§ Dataset extract:

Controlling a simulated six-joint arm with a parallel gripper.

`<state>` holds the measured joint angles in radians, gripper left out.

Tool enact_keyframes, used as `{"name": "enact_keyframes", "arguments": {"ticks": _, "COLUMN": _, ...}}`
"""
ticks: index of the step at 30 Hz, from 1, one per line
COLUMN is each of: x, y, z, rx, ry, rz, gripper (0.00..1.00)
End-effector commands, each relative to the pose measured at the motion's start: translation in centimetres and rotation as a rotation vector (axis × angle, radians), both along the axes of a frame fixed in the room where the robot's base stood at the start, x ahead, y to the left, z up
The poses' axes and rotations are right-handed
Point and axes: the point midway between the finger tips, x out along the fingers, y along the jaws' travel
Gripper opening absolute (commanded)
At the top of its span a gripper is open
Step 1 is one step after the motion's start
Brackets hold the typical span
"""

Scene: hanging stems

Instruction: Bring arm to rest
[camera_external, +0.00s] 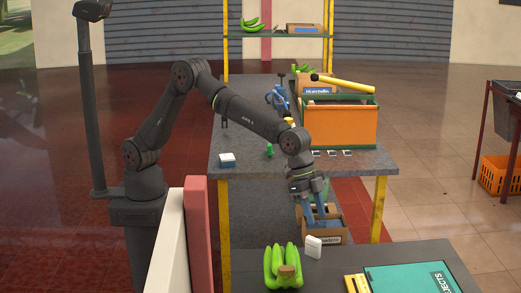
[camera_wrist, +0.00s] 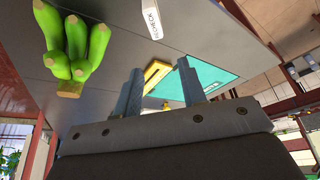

§ What the exercise asks: Are you able to set down all the lines above exactly, without any pictures?

§ Task answer:
Controlling a simulated six-joint arm with a parallel gripper.

`<state>` holds the measured joint angles in radians, gripper left out.

Tool enact_keyframes, used as `{"name": "enact_keyframes", "arguments": {"ticks": _, "COLUMN": _, ...}}`
"""
ticks: index of the step at 30 Hz, from 1, one per line
COLUMN is each of: x, y, z, rx, ry, rz, gripper (0.00..1.00)
End-effector commands, each relative to the pose measured at the motion's start: translation in centimetres and rotation as a rotation vector (axis × angle, radians), both along the axes of a frame fixed in the room where the robot's base stood at the start, x ahead, y to the left, z up
The poses' axes and rotations are right-handed
Point and axes: the point midway between the finger tips, x out along the fingers, y along the jaws' travel
Gripper opening absolute (commanded)
At the top of its span a gripper is open
Step 1 is one step after the motion's start
Brackets hold the typical span
"""

Scene: hanging stems

Instruction: Bring arm to rest
[camera_external, +0.00s] 
[camera_wrist, +0.00s] 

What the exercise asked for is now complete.